A admissão da revista para melhor aplicação do direito terá lugar, designadamente, e segundo a referida jurisprudência, quando, em face das características do caso concreto, ele revele seguramente a possibilidade de ser visto como um tipo, contendo uma questão bem caracterizada, passível de se repetir em casos futuros, e cuja decisão nas instâncias seja ostensivamente errada ou juridicamente insustentável, ou quando suscite fundadas dúvidas, nomeadamente por se verificar divisão de correntes jurisprudenciais ou doutrinais, gerando incerteza e instabilidade na resolução dos litígios, assim fazendo antever como objectivamente útil a intervenção do STA na qualidade de órgão de regulação do sistema.

Na situação em análise, entendemos que não se justifica a admissão da revista.
O que de essencial está em causa, em primeiro lugar, é aferir se os requisitos ou especificações técnicas exigidas no PC e no CE deste concurso se revelam justificáveis "à luz do objecto do contrato e dos fins que a sua fixação pretende salvaguardar", ou, por outras palavras, se a fixação de tais especificações técnicas revela arbitrariedade e violação do princípio da concorrência, traduzida na "ilegal exigência restritiva da dimensão dos alcoolímetros", em violação do disposto nos arts. 1º, nº 4 e 49º do CCP.
Violação que o acórdão diz ocorrer "sempre que estiver em causa no procedimento a prestação de um serviço cujo resultado já esteja pré-determinado, sabendo-se antecipadamente a quem iria ser adjudicado o serviço", designadamente nas situações, como se diz ser a dos autos, em que é público e antecipadamente sabido que só uma das marcas presentes no mercado tem equipamentos com as dimensões exigidas no PC e no CE (a da contra-interessada e adjudicatária B......), e que foi dado como provado nos autos que outros equipamentos com diferentes dimensões, designadamente os propostos pela Autora, asseguram a exigida portabilidade e a mesma capacidade e nível de qualidade.
O tribunal de revista aplica definitivamente o direito aos factos materiais fixados pelo tribunal recorrido, não podendo nesta sede ser sindicada a matéria de facto fixada ou o erro na apreciação das provas (art. 150º, nºs 3 e 4 do CPTA).
Ora, o acórdão recorrido apoia-se integralmente, em favor da posição sufragada, na matéria de facto dada como provada, designadamente a constante dos pontos CC), DD), EE) e FF), na qual se assevera a portabilidade do equipamento proposto pela Autora e a sua plena capacidade para desempenhar as funções de fiscalização de níveis de alcoolemia com a mesma facilidade e com os mesmos níveis de qualidade assegurados pelo equipamento proposto pela contra-interessada, que foi objecto de adjudicação, daí retirando a sua pronúncia de ilegalidade da exigência contida no Caderno de Encargos, e concluindo: "Assim, logo por violação do princípio da concorrência, consignado no nº 4 do artigo 1º e art 49º do Código dos Contratos Públicos se deveria ter por ilegal a exigência restritiva da dimensão dos alcoolímetros".
É esta pronúncia que a recorrente pretende ver reapreciada.
Ou seja, não se questiona a salvaguarda, legalmente prescrita, do princípio da concorrência.

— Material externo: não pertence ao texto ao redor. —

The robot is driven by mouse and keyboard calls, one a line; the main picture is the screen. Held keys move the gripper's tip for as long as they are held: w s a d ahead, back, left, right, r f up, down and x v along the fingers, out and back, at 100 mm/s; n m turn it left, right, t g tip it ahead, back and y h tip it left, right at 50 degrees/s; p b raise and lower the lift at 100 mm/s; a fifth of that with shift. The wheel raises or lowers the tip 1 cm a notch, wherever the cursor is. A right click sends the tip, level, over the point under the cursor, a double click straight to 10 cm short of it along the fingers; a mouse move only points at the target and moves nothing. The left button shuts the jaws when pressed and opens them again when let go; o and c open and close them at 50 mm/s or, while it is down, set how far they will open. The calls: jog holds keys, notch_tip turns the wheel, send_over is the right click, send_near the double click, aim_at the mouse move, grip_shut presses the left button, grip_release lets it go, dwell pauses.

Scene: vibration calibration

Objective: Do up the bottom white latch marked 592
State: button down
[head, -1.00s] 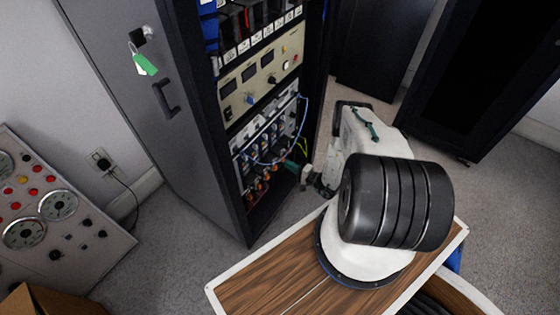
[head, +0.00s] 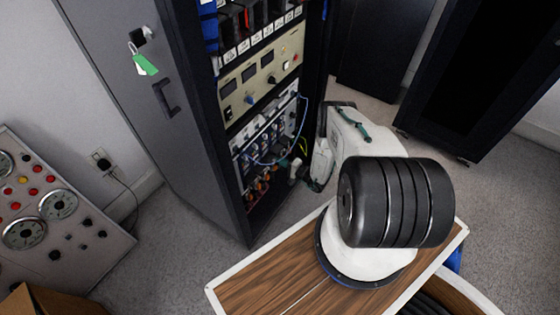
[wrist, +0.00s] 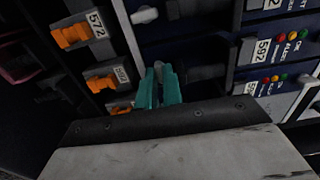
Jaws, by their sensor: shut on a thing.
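In the wrist view my gripper (wrist: 160,90) has its teal fingers close together, shut on a small pale latch (wrist: 158,68). Only the latch's tip shows between the fingertips; the rest is hidden by them. Another white latch (wrist: 145,15) is higher up, apart from the fingers. In the head view the end of my arm (head: 320,165) is at the lower front of the rack, and I cannot make out the held latch there.
Orange switches (wrist: 70,36) with labels stand left of the fingers. Coloured lamps (wrist: 275,79) are to the right. In the head view a blue cable (head: 272,163) loops across the rack front near my arm. The grey cabinet door (head: 165,100) stands open at left.

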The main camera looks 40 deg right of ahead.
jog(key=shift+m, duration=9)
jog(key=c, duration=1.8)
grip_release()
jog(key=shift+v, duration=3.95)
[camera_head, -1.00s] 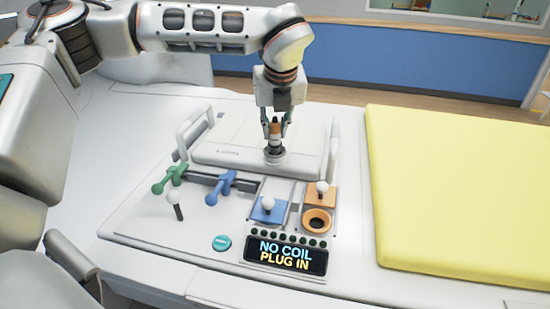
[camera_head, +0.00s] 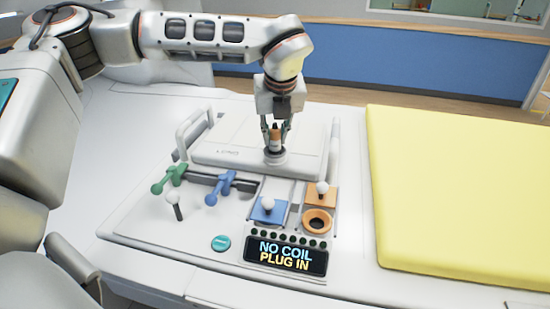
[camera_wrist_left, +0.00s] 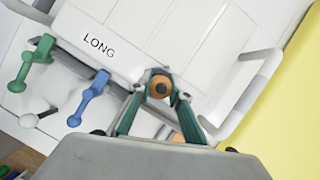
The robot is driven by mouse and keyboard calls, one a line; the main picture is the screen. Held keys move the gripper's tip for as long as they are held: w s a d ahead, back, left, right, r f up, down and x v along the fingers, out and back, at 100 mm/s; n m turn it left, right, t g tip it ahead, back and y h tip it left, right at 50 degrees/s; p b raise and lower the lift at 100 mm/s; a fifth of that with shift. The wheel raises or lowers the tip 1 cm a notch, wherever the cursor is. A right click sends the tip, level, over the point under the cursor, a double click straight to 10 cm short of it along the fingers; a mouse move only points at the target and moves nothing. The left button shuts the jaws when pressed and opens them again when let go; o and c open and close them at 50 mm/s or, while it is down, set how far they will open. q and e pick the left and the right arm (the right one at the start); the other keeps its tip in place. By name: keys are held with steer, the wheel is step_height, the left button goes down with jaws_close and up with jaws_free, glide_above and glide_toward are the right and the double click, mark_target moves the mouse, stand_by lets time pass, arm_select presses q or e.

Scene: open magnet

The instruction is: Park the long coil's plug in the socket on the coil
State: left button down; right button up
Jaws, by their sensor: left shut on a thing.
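The long coil (camera_head: 222,140) is a white, flat box on the white table, with "LONG" printed on it in the left wrist view (camera_wrist_left: 150,25). A grey round socket (camera_head: 275,157) stands on its right part. The plug (camera_head: 275,137), dark with an orange-brown band, stands upright in or right over the socket; how deep it sits I cannot tell. My left gripper (camera_head: 276,128) comes from above and is shut on the plug. In the left wrist view the plug's round end (camera_wrist_left: 160,88) shows between the fingertips. My right gripper is not in view.
In front of the coil are a green lever (camera_head: 170,178), a blue lever (camera_head: 221,187), a white knob (camera_head: 173,196), blue and orange sliders and an orange ring socket (camera_head: 317,221). A display (camera_head: 286,256) reads "NO COIL PLUG IN". A yellow pad (camera_head: 460,200) lies to the right.

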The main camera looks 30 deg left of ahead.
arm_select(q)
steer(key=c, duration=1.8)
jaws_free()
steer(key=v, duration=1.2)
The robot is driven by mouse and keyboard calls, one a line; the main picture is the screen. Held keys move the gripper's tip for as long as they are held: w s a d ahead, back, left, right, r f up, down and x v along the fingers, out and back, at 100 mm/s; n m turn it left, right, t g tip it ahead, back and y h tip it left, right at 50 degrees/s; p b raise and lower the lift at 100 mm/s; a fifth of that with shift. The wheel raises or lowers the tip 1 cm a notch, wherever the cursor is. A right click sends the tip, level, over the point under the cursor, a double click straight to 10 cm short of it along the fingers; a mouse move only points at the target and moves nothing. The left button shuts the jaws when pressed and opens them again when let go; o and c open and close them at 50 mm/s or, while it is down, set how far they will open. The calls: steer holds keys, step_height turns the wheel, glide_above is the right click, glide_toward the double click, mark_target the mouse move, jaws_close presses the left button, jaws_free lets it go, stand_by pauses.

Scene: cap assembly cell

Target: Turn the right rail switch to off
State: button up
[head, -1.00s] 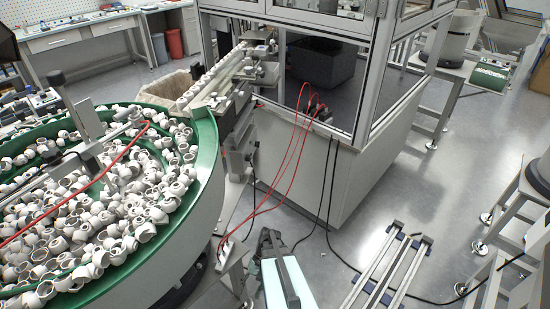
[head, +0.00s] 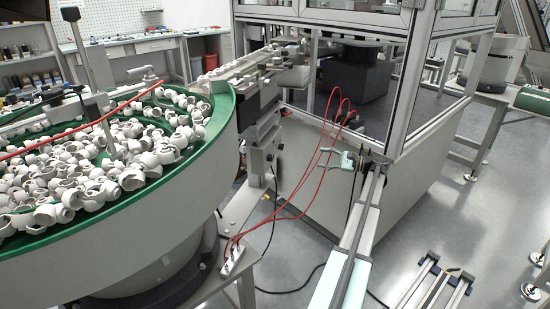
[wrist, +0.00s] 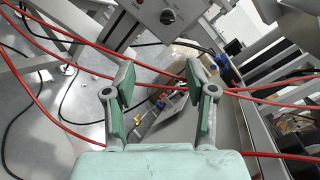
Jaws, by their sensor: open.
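A grey control box (wrist: 150,12) with a round dark knob (wrist: 167,17) is at the top of the wrist view, beyond my fingertips. Small red and dark details sit beside the knob. I cannot read its setting or tell which rail it belongs to. In the head view, a grey unit (head: 262,158) stands under the feeder rail (head: 238,72); its knob is too small to make out. My gripper (head: 347,160) is left of the glass enclosure's corner. It also shows in the wrist view (wrist: 158,75), with green-padded fingers apart, nothing between them and not touching the knob.
Red hoses (head: 322,150) loop close to my gripper and cross the wrist view (wrist: 70,62). A green-rimmed bowl (head: 215,115) full of white caps stands at left. The framed enclosure (head: 400,130) is at right. Open floor (head: 455,215) lies at lower right.

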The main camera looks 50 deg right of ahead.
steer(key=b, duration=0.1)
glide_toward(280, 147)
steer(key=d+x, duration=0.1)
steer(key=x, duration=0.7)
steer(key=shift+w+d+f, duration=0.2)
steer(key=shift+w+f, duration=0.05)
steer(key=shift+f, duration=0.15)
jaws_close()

O que se questiona é se, no caso concreto deste concurso, as exigências restritivas da dimensão dos equipamentos, fixadas no CE, são ilegais por violação das normas do CCP sobre garantia da concorrência, e se o Tribunal pode sindicar essas valorações feitas pela Administração, tendo o acórdão recorrido, com apelo aos factos provados, respondido afirmativamente.
O que, para além de contender com matéria de facto e juízos de facto não sindicáveis pelo tribunal de revista, confere à questão um cunho naturalmente casuístico circunscrito às circunstâncias do caso singular.

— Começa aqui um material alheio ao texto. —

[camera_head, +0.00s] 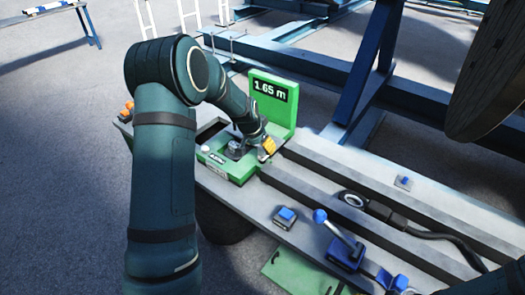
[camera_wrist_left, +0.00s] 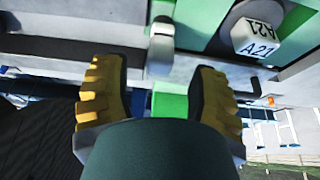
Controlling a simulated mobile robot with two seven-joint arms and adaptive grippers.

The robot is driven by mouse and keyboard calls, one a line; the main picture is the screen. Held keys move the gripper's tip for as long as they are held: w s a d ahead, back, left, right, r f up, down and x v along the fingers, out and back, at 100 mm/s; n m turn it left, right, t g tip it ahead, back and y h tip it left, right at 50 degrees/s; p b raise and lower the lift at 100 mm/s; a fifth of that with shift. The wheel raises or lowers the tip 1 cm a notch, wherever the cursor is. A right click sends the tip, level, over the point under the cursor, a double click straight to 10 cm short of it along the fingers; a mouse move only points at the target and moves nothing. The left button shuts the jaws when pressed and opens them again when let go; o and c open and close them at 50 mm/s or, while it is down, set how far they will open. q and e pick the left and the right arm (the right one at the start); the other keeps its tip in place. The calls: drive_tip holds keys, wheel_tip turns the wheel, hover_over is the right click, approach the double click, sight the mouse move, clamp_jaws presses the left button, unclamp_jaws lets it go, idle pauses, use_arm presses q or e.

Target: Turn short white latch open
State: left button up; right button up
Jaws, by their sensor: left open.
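In the left wrist view a short whitish latch (camera_wrist_left: 161,46) hangs against a green and grey housing. It lies ahead of the gap between the two yellow-padded fingers of my left gripper (camera_wrist_left: 157,95). The fingers are apart and nothing is gripped; I cannot tell whether they touch the latch. In the head view my left gripper (camera_head: 266,147) is at the green measuring unit (camera_head: 236,168), below its display (camera_head: 271,92) reading 1.65 m. The arm and gripper hide part of the unit, and the latch cannot be made out there. My right gripper is out of view.
A white block marked A21 (camera_wrist_left: 254,36) stands right of the latch in the wrist view. On the grey bench are a blue button (camera_head: 285,215), a blue-handled lever (camera_head: 338,236) and a black cable (camera_head: 410,226). A large reel (camera_head: 492,80) hangs at the right.

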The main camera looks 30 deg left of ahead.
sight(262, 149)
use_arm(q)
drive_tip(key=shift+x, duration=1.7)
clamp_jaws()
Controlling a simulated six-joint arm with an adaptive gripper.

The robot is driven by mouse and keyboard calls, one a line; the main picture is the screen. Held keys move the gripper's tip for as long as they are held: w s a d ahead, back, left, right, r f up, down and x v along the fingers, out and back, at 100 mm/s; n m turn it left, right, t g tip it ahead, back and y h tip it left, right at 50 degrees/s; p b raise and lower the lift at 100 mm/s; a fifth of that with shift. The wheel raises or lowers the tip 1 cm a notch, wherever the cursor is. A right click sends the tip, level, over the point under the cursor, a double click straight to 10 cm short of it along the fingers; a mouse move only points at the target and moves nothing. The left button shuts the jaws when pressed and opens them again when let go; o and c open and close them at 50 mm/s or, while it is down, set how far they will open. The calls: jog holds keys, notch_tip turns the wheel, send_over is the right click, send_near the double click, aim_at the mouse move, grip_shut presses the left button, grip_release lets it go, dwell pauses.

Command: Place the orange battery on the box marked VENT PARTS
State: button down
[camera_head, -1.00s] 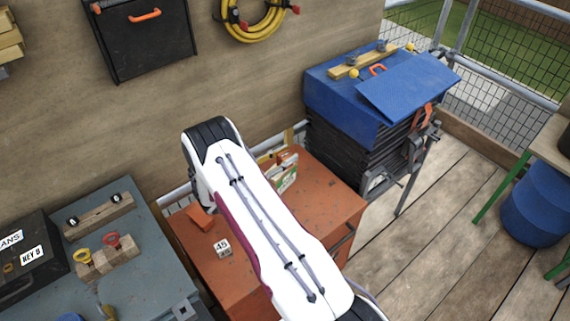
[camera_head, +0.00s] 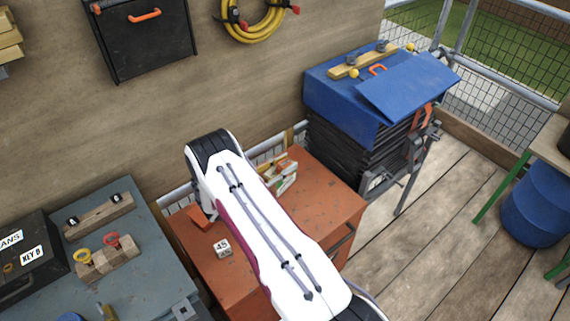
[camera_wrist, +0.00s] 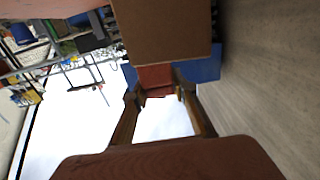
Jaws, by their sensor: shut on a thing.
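My gripper (camera_wrist: 158,92) shows in the wrist view, its two brown fingers closed on a dull red-orange block (camera_wrist: 155,77), which appears to be the orange battery. A large brown boxy shape (camera_wrist: 163,32) lies just beyond the fingertips at the top; I cannot tell whether it touches the block. No VENT PARTS lettering is readable. A small white and green carton (camera_head: 286,178) stands at the back of the orange bench (camera_head: 330,205); I cannot tell whether it is that box.
An orange wedge-like piece (camera_head: 199,217) and a white numbered block (camera_head: 222,248) lie on the bench left of my arm. A blue-topped black stack (camera_head: 345,95) stands behind it on the right. A grey bench (camera_head: 150,240) with a black case (camera_head: 25,255) is at left.

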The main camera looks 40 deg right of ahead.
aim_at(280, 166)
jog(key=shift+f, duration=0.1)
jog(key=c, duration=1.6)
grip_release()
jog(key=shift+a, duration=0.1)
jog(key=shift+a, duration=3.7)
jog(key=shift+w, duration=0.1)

E vem também posto em causa que, tendo já ocorrido a adjudicação, e sendo patente o grave prejuízo para o interesse público que advirá de uma adjudicação a outra entidade, o tribunal tenha ordenado a adjudicação à Autora, sem ter lançado mão do disposto no art. 102º, nº 5 do CPTA, "convidando as partes a chegar a um justo entendimento que pusesse fim ao litígio".
Esta questão parece não se colocar, pela simples razão de que a norma do art. 102º, nº 5 do CPTA prevê como fundamento da modificação objectiva da instância ali prevista (de pedido de anulação em pedido indemnizatório) que à satisfação dos interesses do autor obste "a existência de uma situação de impossibilidade absoluta" de execução do julgado anulatório, não se prevendo aqui, tal como no art. 45º, o "grave prejuízo para o interesse público na execução da sentença", que apenas pode ser invocado no âmbito do processo executivo (cfr. Aroso de Almeida e Carlos Cadilha, Comentário ao CPTA, em anotação ao referido preceito).

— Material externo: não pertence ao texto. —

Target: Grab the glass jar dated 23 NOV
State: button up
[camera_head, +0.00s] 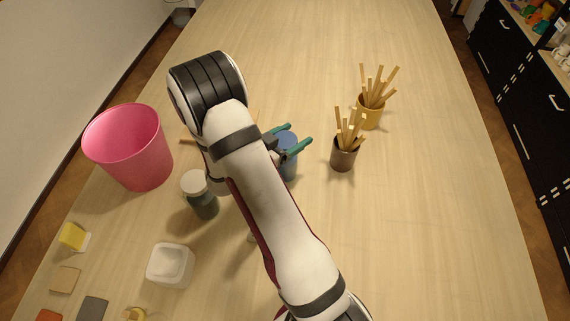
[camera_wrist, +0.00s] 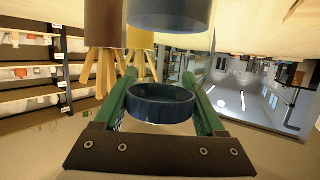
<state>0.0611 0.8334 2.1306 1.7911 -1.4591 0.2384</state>
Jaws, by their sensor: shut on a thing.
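A jar with a blue lid (camera_head: 287,143) stands just right of my wrist in the head view, partly covered by my arm. My gripper (camera_head: 299,135) has its teal fingers on either side of this jar near the top and is shut on it. In the wrist view, the dark blue lid (camera_wrist: 162,104) sits between the green fingers, with a blue-grey part of the jar (camera_wrist: 168,14) above it in the picture. A second jar with a white lid and dark contents (camera_head: 204,205) stands left of my arm. No date is readable on either jar.
A pink bucket (camera_head: 130,150) stands at the left. A brown cup (camera_head: 343,158) and a yellow cup (camera_head: 370,115), both with wooden sticks, stand right of the gripper. A white square dish (camera_head: 170,266) lies at lower left. The table's right side is clear.

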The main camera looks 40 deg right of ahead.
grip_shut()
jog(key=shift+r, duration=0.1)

Por fim, temos como certo que se não visiona na apreciação feita pelo tribunal recorrido qualquer erro grosseiro ou decisão descabidamente ilógica, ostensivamente errada ou juridicamente insustentável que imponha a admissão da revista como "claramente necessária para uma melhor aplicação do direito".

(Decisão)

Com os fundamentos expostos, por não se verificarem os pressupostos exigidos pelo art. 150º, nº 1 do CPTA, acordam em não admitir a revista.


Custas pelos Recorrentes.
Lisboa, 15 de Março de 2012. - Luís Pais Borges (relator) - José Manuel da Silva Santos Botelho- Rosendo Dias José.